What the task requires:
Every record below should be printed exactly as given.

━━━━

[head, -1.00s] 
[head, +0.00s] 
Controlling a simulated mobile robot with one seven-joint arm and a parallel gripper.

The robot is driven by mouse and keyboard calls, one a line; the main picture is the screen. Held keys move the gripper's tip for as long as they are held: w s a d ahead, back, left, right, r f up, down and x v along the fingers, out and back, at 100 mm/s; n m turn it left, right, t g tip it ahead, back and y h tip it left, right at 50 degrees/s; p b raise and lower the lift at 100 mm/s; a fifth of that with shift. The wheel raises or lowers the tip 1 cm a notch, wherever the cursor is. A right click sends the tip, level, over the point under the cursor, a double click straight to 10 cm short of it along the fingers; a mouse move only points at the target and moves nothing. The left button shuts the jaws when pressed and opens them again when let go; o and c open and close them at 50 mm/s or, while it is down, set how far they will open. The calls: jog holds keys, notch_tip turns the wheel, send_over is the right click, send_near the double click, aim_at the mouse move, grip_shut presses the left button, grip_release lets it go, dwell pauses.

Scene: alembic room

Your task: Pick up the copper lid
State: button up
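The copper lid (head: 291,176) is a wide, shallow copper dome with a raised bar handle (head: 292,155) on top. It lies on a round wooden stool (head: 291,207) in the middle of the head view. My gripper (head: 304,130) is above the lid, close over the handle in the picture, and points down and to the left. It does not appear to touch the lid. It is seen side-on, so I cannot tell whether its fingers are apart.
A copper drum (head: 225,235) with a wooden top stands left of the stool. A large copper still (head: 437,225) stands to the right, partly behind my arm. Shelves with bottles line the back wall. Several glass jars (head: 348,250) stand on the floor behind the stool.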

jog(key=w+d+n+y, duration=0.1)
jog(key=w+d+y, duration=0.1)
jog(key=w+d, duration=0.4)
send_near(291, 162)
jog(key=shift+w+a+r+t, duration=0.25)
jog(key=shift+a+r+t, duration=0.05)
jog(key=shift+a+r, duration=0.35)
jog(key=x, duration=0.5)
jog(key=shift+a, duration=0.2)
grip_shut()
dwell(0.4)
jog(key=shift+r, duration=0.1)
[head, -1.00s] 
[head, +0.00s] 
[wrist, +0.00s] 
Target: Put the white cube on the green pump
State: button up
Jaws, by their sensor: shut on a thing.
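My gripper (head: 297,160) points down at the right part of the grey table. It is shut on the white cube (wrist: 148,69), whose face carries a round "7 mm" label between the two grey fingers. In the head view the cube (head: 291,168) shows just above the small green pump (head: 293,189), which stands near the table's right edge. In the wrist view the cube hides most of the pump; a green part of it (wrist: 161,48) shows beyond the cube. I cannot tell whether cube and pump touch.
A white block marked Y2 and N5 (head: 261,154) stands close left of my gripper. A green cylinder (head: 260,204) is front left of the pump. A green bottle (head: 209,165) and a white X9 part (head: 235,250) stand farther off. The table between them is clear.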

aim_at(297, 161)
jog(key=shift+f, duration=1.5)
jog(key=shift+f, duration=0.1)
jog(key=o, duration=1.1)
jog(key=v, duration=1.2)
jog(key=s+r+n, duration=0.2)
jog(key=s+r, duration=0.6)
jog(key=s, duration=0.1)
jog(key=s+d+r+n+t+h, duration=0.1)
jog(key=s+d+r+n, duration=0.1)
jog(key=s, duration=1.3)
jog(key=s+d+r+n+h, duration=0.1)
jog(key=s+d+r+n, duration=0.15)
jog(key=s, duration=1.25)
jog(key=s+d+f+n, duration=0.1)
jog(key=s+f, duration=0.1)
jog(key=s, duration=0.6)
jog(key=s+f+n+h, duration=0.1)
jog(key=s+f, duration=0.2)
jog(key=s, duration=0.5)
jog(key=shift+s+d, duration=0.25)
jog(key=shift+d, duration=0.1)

━━━━

The answer:
[head, -1.00s] 
[head, +0.00s] 
Controlling a simulated mobile robot with one seven-joint arm and a parallel gripper.

The robot is driven by mouse and keyboard calls, one a line; the main picture is the screen. Held keys move the gripper's tip for as long as they are held: w s a d ahead, back, left, right, r f up, down and x v along the fingers, out and back, at 100 mm/s; n m turn it left, right, t g tip it ahead, back and y h tip it left, right at 50 degrees/s; p b raise and lower the lift at 100 mm/s; a fifth of that with shift. The wheel raises or lowers the tip 1 cm a notch, wherever the cursor is. A right click sends the tip, level, over the point under the cursor, a double click straight to 10 cm short of it along the fingers; a mouse move only points at the target and moves nothing. The left button shuts the jaws when pressed and opens them again when let go; o and c open and close them at 50 mm/s or, while it is down, set how far they will open. The calls: jog holds keys, notch_tip turns the wheel, send_over is the right click, send_near the double click, aim_at the mouse move, grip_shut presses the left button, grip_release lets it go, dwell pauses.

Scene: alembic room

Your task: Pick up the copper lid
State: button up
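The copper lid (head: 291,176) is a wide, shallow copper dome with a raised bar handle (head: 292,155) on top. It lies on a round wooden stool (head: 291,207) in the middle of the head view. My gripper (head: 304,130) is above the lid, close over the handle in the picture, and points down and to the left. It does not appear to touch the lid. It is seen side-on, so I cannot tell whether its fingers are apart.
A copper drum (head: 225,235) with a wooden top stands left of the stool. A large copper still (head: 437,225) stands to the right, partly behind my arm. Shelves with bottles line the back wall. Several glass jars (head: 348,250) stand on the floor behind the stool.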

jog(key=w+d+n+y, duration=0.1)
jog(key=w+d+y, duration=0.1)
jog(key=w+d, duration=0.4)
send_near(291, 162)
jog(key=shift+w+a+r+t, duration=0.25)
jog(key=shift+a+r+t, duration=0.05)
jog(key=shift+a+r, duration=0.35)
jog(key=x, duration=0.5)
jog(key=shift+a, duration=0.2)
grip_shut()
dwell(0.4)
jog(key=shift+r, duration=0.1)
[head, -1.00s] 
[head, +0.00s] 
[wrist, +0.00s] 
Target: Put the white cube on the green pump
State: button up
Jaws, by their sensor: shut on a thing.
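My gripper (head: 297,160) points down at the right part of the grey table. It is shut on the white cube (wrist: 148,69), whose face carries a round "7 mm" label between the two grey fingers. In the head view the cube (head: 291,168) shows just above the small green pump (head: 293,189), which stands near the table's right edge. In the wrist view the cube hides most of the pump; a green part of it (wrist: 161,48) shows beyond the cube. I cannot tell whether cube and pump touch.
A white block marked Y2 and N5 (head: 261,154) stands close left of my gripper. A green cylinder (head: 260,204) is front left of the pump. A green bottle (head: 209,165) and a white X9 part (head: 235,250) stand farther off. The table between them is clear.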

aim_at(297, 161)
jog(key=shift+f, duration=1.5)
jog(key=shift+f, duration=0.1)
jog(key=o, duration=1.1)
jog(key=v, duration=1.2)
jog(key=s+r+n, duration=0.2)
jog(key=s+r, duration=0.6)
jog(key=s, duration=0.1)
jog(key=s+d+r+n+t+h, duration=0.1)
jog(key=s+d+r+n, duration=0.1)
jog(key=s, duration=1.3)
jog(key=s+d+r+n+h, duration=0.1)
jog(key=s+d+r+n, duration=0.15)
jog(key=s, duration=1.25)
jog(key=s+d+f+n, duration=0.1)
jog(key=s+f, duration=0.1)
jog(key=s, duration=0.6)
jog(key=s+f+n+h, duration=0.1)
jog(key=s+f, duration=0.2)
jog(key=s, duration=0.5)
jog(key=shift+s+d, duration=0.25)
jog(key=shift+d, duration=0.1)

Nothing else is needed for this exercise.